• _Work to do_
Reproduce the top of the data verbatim, through and including the line that contains "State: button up".

• _Given information_
------------------------------------------------------------------------

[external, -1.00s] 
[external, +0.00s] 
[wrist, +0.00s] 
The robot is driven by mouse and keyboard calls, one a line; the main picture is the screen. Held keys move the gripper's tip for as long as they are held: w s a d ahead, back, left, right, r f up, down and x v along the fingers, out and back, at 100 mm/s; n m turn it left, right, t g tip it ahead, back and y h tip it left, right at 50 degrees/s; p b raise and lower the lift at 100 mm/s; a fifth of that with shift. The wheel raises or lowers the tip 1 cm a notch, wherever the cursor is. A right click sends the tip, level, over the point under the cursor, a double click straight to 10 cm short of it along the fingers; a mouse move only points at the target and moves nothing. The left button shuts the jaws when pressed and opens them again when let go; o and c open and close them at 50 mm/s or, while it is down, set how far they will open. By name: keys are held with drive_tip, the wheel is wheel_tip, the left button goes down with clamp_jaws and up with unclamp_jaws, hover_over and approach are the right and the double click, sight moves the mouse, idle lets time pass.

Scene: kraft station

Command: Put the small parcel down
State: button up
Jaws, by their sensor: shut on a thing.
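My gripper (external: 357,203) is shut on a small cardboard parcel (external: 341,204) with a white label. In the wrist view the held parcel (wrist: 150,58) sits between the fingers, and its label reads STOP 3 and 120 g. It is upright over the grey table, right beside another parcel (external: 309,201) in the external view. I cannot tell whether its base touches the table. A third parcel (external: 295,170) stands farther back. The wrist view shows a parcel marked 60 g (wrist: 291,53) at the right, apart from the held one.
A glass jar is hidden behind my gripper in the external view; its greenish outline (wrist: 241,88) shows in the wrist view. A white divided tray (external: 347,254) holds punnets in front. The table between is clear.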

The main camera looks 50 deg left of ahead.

------------------------------------------------------------------------

• _Response to this exercise_
[external, -1.00s] 
[external, +0.00s] 
[wrist, +0.00s] 
The robot is driven by mouse and keyboard calls, one a line; the main picture is the screen. Held keys move the gripper's tip for as long as they are held: w s a d ahead, back, left, right, r f up, down and x v along the fingers, out and back, at 100 mm/s; n m turn it left, right, t g tip it ahead, back and y h tip it left, right at 50 degrees/s; p b raise and lower the lift at 100 mm/s; a fifth of that with shift. The wheel raises or lowers the tip 1 cm a notch, wherever the cursor is. A right click sends the tip, level, over the point under the cursor, a double click straight to 10 cm short of it along the fingers; a mouse move only points at the target and moves nothing. The left button shuts the jaws when pressed and opens them again when let go; o and c open and close them at 50 mm/s or, while it is down, set how far they will open. By name: keys are held with drive_tip, the wheel is wheel_tip, the left button goes down with clamp_jaws and up with unclamp_jaws, hover_over and approach are the right and the double click, sight moves the mouse, idle lets time pass.

Scene: kraft station

Command: Put the small parcel down
State: button up

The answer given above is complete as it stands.